> Task objective: In the lines below, find how many contain the word "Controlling" and report that figure alone.

A run of records:
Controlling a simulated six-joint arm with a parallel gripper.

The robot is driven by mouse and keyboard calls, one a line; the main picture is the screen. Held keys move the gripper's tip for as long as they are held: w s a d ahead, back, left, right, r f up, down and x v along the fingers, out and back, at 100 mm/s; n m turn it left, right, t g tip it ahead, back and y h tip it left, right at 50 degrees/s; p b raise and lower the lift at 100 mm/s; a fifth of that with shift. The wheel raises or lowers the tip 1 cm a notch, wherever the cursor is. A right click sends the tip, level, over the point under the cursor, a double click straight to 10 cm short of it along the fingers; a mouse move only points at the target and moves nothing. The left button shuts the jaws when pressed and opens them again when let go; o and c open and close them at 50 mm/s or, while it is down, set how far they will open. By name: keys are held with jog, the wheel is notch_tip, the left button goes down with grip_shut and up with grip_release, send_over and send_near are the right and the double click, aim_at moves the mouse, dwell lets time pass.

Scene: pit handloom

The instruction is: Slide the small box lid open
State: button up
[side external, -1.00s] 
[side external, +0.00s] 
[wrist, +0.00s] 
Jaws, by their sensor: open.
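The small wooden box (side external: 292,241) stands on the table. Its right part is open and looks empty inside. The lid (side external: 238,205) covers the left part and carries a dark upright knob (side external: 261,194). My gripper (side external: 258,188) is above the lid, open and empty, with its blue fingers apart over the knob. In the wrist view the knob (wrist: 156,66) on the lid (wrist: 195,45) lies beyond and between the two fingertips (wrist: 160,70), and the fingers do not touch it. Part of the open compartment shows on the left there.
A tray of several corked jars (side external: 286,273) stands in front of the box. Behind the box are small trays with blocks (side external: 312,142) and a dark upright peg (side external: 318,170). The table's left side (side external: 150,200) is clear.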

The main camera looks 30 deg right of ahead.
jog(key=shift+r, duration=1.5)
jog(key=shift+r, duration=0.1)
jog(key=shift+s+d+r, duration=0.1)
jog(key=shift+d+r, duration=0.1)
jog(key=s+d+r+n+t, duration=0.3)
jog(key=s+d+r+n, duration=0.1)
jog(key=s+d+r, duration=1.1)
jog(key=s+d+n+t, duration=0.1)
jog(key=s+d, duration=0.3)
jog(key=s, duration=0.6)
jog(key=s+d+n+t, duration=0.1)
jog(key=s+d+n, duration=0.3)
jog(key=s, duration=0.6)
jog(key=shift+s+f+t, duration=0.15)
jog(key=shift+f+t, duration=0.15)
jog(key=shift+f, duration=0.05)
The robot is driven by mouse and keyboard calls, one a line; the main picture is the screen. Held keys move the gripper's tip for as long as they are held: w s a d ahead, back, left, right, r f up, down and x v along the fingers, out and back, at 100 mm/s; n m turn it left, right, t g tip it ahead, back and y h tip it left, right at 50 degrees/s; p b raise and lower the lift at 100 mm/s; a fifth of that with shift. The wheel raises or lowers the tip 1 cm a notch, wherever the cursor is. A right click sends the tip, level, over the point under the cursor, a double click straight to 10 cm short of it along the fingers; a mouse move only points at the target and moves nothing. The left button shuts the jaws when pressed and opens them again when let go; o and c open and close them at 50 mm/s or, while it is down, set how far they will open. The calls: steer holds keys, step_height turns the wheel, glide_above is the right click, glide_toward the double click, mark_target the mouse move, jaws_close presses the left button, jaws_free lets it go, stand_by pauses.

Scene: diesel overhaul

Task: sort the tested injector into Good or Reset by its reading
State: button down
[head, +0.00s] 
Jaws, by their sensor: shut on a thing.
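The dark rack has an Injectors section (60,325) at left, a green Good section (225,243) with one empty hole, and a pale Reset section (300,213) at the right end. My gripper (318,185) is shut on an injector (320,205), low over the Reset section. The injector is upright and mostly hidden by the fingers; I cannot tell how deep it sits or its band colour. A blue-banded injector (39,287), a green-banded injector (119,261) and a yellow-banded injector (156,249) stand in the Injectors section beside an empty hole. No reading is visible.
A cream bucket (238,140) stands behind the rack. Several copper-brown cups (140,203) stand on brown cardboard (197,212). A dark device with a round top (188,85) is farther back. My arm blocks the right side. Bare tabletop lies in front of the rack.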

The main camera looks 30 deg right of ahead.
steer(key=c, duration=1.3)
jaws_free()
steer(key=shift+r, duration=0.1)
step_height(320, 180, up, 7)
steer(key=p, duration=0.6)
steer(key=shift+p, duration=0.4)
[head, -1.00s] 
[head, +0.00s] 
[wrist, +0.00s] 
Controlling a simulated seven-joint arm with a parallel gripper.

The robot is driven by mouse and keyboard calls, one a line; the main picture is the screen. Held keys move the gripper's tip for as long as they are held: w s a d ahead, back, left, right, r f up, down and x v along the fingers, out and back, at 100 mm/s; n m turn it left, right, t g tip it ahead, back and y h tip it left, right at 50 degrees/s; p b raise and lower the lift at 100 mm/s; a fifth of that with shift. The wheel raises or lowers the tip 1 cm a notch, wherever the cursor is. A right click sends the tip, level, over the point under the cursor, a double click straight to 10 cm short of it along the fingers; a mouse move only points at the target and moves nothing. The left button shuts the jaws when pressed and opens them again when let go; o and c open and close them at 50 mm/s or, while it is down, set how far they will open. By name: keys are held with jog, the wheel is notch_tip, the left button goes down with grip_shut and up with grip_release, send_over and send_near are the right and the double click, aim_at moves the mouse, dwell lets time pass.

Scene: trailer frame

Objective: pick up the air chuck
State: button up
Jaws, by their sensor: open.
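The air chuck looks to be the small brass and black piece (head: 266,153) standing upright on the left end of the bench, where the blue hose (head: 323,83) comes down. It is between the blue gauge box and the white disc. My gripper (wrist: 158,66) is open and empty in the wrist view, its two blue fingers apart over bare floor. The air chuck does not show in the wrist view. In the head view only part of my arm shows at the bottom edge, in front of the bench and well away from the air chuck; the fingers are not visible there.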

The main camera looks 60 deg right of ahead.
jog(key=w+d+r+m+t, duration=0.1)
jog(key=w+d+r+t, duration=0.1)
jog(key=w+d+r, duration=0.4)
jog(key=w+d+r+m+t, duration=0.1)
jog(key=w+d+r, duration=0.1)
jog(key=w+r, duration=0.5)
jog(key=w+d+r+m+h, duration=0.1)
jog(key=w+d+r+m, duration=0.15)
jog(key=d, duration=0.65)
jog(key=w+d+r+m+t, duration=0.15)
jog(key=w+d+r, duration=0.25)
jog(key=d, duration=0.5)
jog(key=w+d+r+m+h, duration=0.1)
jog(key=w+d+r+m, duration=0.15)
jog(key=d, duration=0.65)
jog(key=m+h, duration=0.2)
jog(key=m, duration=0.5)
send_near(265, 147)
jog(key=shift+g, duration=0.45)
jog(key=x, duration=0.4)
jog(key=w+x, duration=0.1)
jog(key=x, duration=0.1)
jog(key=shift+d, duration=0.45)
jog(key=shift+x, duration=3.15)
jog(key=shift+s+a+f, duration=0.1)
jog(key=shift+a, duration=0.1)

> Result of the exercise: 2